Visualize the following computation: for each recursive resolver, sort the authoritative nameservers by RTT and divide the list in half, one half with lower RTTs (A) and one half with higher RTTs (B). If the recursive resolver prefers lower RTT authoritative nameservers, then it should send over half of its DNS queries to group A.
Figure 2 shows the fraction of DNS queries sent to group A for each recursive resolver in our dataset. The green shaded area indicates a preference for lower RTT authoritative nameservers and 80% of recursive resolvers fall within the green area.
Figure 2 — Cumulative distribution function showing the fraction of DNS queries that recursive resolvers send to the half of authoritative nameservers with lower RTTs.
The preference could be stronger
The preference for many recursive resolvers is not as strong as we might expect. For example, 40% of recursive resolvers sent less than 65% of their DNS queries to the lower RTT half of authoritative nameservers. Of course, this means that for many DNS queries the time required to receive a response is inflated.

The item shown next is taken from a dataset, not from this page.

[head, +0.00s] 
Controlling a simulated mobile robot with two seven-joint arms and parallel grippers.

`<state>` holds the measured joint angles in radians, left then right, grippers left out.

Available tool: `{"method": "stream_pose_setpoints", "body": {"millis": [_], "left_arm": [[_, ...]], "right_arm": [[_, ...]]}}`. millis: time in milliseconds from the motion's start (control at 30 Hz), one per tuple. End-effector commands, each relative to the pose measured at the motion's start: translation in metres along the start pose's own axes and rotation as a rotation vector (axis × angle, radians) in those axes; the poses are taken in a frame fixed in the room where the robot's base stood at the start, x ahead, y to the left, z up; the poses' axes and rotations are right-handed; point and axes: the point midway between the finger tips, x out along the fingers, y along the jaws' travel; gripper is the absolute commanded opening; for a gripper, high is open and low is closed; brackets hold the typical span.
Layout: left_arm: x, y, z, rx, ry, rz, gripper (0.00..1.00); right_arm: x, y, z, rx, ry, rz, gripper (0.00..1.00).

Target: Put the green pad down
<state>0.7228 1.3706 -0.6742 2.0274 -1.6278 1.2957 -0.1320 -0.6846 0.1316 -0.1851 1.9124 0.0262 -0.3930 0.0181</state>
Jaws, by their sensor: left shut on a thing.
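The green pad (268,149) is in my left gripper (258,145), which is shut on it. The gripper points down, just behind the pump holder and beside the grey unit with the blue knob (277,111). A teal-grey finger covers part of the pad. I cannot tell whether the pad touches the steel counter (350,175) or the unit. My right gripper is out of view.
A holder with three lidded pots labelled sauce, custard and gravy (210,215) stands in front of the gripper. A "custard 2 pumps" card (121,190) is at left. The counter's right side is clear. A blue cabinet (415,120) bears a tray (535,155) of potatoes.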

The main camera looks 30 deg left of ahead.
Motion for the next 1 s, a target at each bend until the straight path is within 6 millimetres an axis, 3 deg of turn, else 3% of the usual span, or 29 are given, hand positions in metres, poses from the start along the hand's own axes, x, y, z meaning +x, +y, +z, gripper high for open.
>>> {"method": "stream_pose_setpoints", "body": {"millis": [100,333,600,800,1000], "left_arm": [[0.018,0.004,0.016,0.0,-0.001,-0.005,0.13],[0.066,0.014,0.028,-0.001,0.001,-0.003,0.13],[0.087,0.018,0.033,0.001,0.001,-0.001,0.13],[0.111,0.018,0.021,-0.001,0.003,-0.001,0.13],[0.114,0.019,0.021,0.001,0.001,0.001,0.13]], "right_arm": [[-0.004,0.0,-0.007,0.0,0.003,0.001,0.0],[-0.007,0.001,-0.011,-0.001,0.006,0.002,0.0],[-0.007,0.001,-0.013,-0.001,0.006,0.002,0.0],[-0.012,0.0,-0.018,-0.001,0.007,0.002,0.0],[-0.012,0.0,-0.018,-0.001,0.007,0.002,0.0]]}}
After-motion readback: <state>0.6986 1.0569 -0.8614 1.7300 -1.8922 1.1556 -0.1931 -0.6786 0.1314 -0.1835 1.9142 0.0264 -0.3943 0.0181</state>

Figure 3 shows how inflated the average resolution time is for each recursive resolver. The Y-axis represents an idealized recursive resolver that sends all DNS queries to the lowest RTT authoritative nameserver, while the curve shows that 15% of the recursive resolvers measured inflate the average resolution time by greater than 50ms due to sending DNS queries to authoritative nameservers with higher RTTs. If recursive resolvers would more greatly preference the lower RTT nameservers (like the 10% described above that send nearly all DNS queries to the lowest RTT authoritative nameserver), the curve would shift towards the left.
Figure 3 — Cumulative distribution function showing the average additional milliseconds that DNS resolutions took because recursive resolvers did not use the lowest RTT authoritative nameserver.

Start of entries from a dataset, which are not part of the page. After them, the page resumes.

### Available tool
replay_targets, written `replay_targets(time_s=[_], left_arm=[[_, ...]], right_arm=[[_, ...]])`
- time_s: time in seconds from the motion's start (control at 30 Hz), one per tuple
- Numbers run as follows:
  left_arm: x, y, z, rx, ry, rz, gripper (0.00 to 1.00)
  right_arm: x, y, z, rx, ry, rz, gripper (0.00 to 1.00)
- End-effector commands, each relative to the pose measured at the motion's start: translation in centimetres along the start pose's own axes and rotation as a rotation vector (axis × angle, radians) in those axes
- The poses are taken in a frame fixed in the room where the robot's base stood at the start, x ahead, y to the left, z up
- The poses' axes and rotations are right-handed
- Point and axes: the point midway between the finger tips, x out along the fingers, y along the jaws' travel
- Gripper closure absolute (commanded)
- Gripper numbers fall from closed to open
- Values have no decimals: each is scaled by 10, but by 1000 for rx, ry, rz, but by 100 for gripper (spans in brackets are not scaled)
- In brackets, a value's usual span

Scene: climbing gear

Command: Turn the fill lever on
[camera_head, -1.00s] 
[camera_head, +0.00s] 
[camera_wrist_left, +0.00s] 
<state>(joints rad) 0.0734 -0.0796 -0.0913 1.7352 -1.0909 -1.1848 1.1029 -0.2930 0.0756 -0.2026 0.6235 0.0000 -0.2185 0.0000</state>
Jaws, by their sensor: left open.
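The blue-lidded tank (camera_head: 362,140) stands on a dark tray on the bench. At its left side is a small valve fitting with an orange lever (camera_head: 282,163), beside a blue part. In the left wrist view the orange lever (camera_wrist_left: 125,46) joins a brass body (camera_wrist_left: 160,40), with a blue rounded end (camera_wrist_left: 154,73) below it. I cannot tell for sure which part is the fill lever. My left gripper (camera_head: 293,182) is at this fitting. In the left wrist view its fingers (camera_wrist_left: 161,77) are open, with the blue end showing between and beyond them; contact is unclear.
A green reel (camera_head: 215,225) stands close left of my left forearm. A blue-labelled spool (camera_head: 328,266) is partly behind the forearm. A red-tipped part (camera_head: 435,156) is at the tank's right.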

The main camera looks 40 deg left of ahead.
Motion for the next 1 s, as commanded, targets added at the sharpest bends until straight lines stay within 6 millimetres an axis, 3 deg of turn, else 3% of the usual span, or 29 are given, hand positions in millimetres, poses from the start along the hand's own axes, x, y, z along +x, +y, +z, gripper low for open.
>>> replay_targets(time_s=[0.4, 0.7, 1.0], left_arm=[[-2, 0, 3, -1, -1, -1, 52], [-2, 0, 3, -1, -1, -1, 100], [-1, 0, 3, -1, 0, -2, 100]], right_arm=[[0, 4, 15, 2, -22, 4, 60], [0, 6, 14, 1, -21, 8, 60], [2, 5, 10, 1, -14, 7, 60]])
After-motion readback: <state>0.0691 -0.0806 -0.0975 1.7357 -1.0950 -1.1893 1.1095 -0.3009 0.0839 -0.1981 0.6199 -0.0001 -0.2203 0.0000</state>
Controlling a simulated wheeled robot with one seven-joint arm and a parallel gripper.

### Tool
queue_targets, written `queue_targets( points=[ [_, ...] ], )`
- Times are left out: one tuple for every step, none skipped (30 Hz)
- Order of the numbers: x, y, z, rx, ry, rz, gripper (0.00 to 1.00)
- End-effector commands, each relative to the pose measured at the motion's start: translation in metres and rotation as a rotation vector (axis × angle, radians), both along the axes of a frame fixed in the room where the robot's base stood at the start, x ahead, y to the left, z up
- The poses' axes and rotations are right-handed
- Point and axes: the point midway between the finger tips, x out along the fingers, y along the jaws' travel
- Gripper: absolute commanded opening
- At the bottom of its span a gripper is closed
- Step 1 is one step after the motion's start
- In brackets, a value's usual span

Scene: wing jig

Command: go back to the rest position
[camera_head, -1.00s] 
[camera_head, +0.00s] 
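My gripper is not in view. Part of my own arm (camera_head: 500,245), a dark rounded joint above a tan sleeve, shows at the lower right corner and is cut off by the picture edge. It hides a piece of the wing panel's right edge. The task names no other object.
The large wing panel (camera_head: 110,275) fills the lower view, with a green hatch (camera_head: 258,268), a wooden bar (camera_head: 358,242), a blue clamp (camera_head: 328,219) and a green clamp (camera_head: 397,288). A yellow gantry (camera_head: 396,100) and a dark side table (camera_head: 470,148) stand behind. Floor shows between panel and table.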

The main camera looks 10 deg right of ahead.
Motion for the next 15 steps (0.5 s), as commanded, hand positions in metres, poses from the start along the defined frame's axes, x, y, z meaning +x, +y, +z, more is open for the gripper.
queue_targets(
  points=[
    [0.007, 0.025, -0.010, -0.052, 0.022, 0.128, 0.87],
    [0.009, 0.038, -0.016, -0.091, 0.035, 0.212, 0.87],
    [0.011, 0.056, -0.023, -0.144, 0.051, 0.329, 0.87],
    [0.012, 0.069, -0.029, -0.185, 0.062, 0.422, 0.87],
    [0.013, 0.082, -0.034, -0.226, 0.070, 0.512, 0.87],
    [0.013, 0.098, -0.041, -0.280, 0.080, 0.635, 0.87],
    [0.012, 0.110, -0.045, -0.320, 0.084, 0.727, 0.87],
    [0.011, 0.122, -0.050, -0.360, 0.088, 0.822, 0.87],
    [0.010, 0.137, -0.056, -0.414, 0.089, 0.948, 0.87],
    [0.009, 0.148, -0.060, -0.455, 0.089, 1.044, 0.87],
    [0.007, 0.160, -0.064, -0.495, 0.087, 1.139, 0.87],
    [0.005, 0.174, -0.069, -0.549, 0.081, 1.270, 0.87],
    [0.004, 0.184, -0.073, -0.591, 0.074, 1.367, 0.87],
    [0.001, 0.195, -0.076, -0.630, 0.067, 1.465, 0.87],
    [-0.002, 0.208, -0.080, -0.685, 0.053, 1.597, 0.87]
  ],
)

Many recursive resolvers send very few DNS queries
Returning to the 60% of recursive resolvers that sent less than one query per minute, my analysis suggests that these resolvers likely operate the same algorithms for authoritative nameserver selection as the recursive resolvers that sent more DNS queries. However, with such rare DNS queries, the recursive resolvers have few opportunities to measure RTT.
At one query per minute, it would take the recursive resolver 13 minutes to learn the RTT of each of the 13 authoritative nameservers. However, after 13 minutes, the RTT of the first authoritative nameserver is likely stale and needs to be refreshed. Thus, recursive resolvers with very low query rates likely do not benefit from algorithms designed to home in on the lowest RTT authoritative nameservers.
Authoritative nameserver deployments and resolver behaviour
In summary, nearly all (93%) of recursive resolvers attempt to preference lower RTT authoritative nameservers when selecting which to send DNS queries to. This can reduce resolution time because some authoritative nameservers can have longer RTTs than others. However, the effectiveness of the recursive resolver technique is limited due to two factors.
First, for the majority of recursive resolvers, the preference for lower RTT authoritative nameservers is not strong, leading to longer than necessary resolution times.
Second, there is a very large number of recursive resolvers in the wild that send very few DNS queries and recursive resolver techniques to estimate RTT and then home in on the lower RTT authoritative nameservers are not effective for them.
Together, I think two actions should be considered to improve and accommodate recursive resolver behaviour:
- Recursive resolver software developers should modify their software to send nearly all DNS queries to the lowest RTT authoritative nameservers and only send rare queries to update RTT estimates for all other authoritative nameservers.
- Authoritative nameserver operators should deploy their nameservers such that all authoritative nameservers are low RTT as some recursive resolvers will be unable to identify the lower RTT ones.
Kyle Schomp is a Performance Engineering at Akamai Technologies in London, UK.
The views expressed by the authors of this blog are their own and do not necessarily reflect the views of APNIC. Please note a Code of Conduct applies to this blog.
There is another (possibly ill-advised) method to keeping this first query time low. Upon timer expiry or first query, recursive resolvers could send the query to all authoritative servers listed and take the “winner” as the fastest resolver (and subsequently order the other authoritative servers by their reply latency) and prefer this order until the timer cache expires or a forcing event occurs such as no response or high latency from the current preferred authoritative server. Clearly, this generates more traffic to authoritative resolvers, but it would be interesting to see a more in-depth study of how much traffic this would generate versus improvement in query times – perhaps it is an acceptable trade (perhaps not.) The kneejerk reaction is probably that this is a terrible idea, but I have no data to say how terrible.
Further thinking on this: continuing on this bad idea and possibly making it slightly less awful: it would make sense to perform “sample” tests in the same way, where the preferred lowest latency server would receive the request, and then a single other authoritative resolver would receive the same request at the same time, and the winning (fastest) return would be used and the lowest latency result would be moved into preferred position. Instead of N-1 additional queries, that would reduce the badness to 1 additional query per timeout cycle.
Hi John, there is a large space of potential optimizations to be studied. In addition to methods like you describe that run “races” to pick a winner (which I’m not sure is a terrible idea), I’ve also heard proposals to send all non-prefetching queries to the estimated lowest latency authority and then use only pre-fetching queries to update RTT estimates for other authorities (and possibly select a new lowest latency authority). Hybrid approaches that race when uncertainty is high (e.g., on the first query for a zone) and then fall back to other methods when uncertainty is lower (e.g., updating existing RTT estimates) are likely worth exploring as well.